_DATA IN THIS EXERCISE:_

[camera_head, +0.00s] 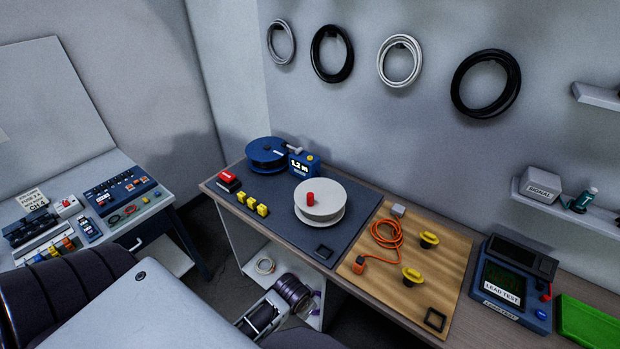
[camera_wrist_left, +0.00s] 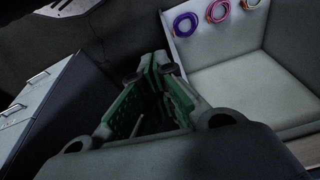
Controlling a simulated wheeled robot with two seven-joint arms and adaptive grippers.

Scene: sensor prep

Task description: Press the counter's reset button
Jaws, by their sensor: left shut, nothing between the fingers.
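The counter (camera_head: 303,163) is a small blue box with a lit display, at the back of the dark mat beside a blue reel (camera_head: 267,153). A small yellow round spot shows on its face; I cannot tell whether it is the reset button. In the left wrist view my left gripper (camera_wrist_left: 158,100) has green-padded fingers and is shut with nothing in it. It is low, by the shelf space under the bench, well apart from the counter. In the head view I cannot make out its fingertips. My right gripper is not in view.
A white reel with a red knob (camera_head: 310,199) stands right of the counter. Yellow blocks (camera_head: 252,204) and a red-topped block (camera_head: 229,181) lie in front. The bench edge is above my left gripper. Coils (camera_wrist_left: 219,10) show by the pale shelf. A lead tester (camera_head: 512,285) stands farther right.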

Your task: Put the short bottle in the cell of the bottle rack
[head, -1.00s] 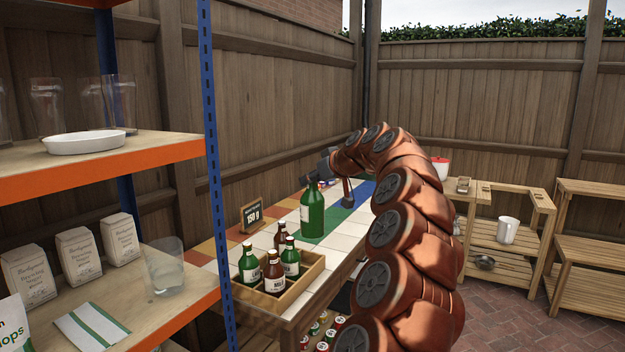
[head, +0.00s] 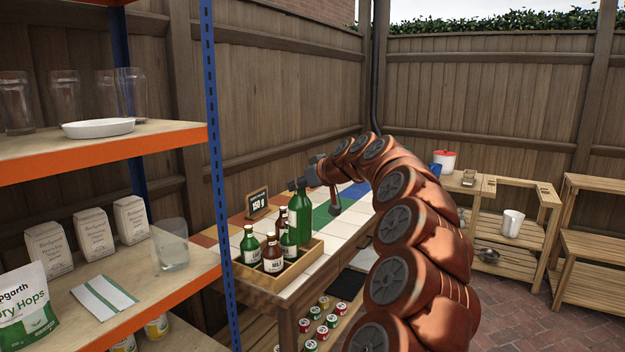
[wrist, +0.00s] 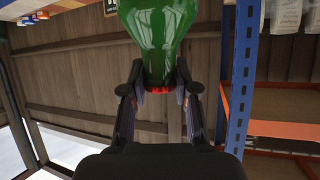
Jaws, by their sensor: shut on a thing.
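My gripper (head: 301,185) is shut on a green bottle (head: 301,214) by its top, and the bottle hangs upright beneath it. The wooden bottle rack (head: 300,268) stands on the near end of the tiled counter. It holds green and brown bottles with white labels. The held bottle is at the rack's far right side, its lower end partly hidden by a rack bottle. I cannot tell its height above the rack, and the free cell is hidden.
A small sign (head: 257,203) stands on the tiled counter (head: 345,226) behind the rack. A blue shelf post (head: 213,150) and shelves with glasses and packets are close on the left. Caps or cans lie on the lower shelf below the counter.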

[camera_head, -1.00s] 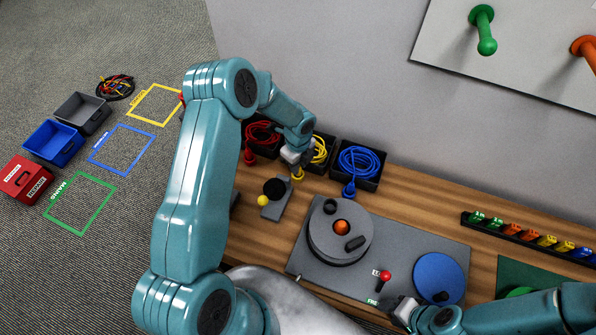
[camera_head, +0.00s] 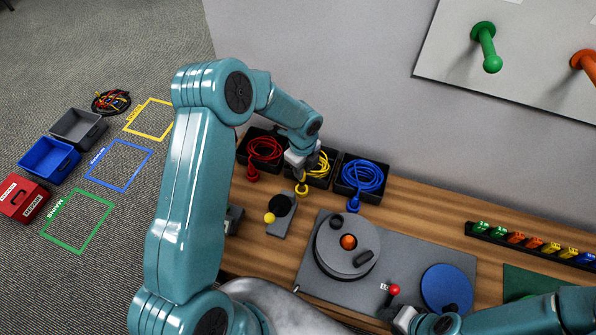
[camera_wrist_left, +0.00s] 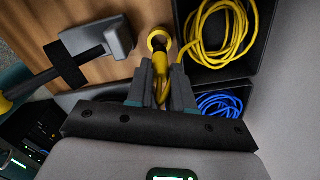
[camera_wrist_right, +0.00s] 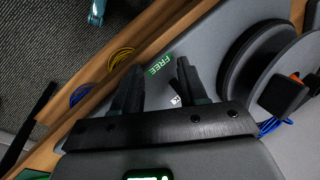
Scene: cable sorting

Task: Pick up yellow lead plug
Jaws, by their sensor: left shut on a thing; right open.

_WRITTEN TASK:_ Every record above should be written out again without change, except that the pictures are left out.

_COMPLETED EXERCISE:_
[camera_head, +0.00s] 
[camera_wrist_left, +0.00s] 
Controlling a simulated wheeled robot with two seven-joint arms and adaptive grippers.

Scene: sensor prep

Task description: Press the counter's reset button
Jaws, by their sensor: left shut, nothing between the fingers.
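The counter (camera_head: 303,163) is a small blue box with a lit display, at the back of the dark mat beside a blue reel (camera_head: 267,153). A small yellow round spot shows on its face; I cannot tell whether it is the reset button. In the left wrist view my left gripper (camera_wrist_left: 158,100) has green-padded fingers and is shut with nothing in it. It is low, by the shelf space under the bench, well apart from the counter. In the head view I cannot make out its fingertips. My right gripper is not in view.
A white reel with a red knob (camera_head: 310,199) stands right of the counter. Yellow blocks (camera_head: 252,204) and a red-topped block (camera_head: 229,181) lie in front. The bench edge is above my left gripper. Coils (camera_wrist_left: 219,10) show by the pale shelf. A lead tester (camera_head: 512,285) stands farther right.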

Your task: Put the short bottle in the cell of the bottle rack
[head, -1.00s] 
[head, +0.00s] 
[wrist, +0.00s] 
Jaws, by their sensor: shut on a thing.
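My gripper (head: 301,185) is shut on a green bottle (head: 301,214) by its top, and the bottle hangs upright beneath it. The wooden bottle rack (head: 300,268) stands on the near end of the tiled counter. It holds green and brown bottles with white labels. The held bottle is at the rack's far right side, its lower end partly hidden by a rack bottle. I cannot tell its height above the rack, and the free cell is hidden.
A small sign (head: 257,203) stands on the tiled counter (head: 345,226) behind the rack. A blue shelf post (head: 213,150) and shelves with glasses and packets are close on the left. Caps or cans lie on the lower shelf below the counter.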

[camera_head, -1.00s] 
[camera_head, +0.00s] 
[camera_wrist_left, +0.00s] 
[camera_wrist_right, +0.00s] 
Scene: cable sorting

Task: Pick up yellow lead plug
Jaws, by their sensor: left shut on a thing; right open.

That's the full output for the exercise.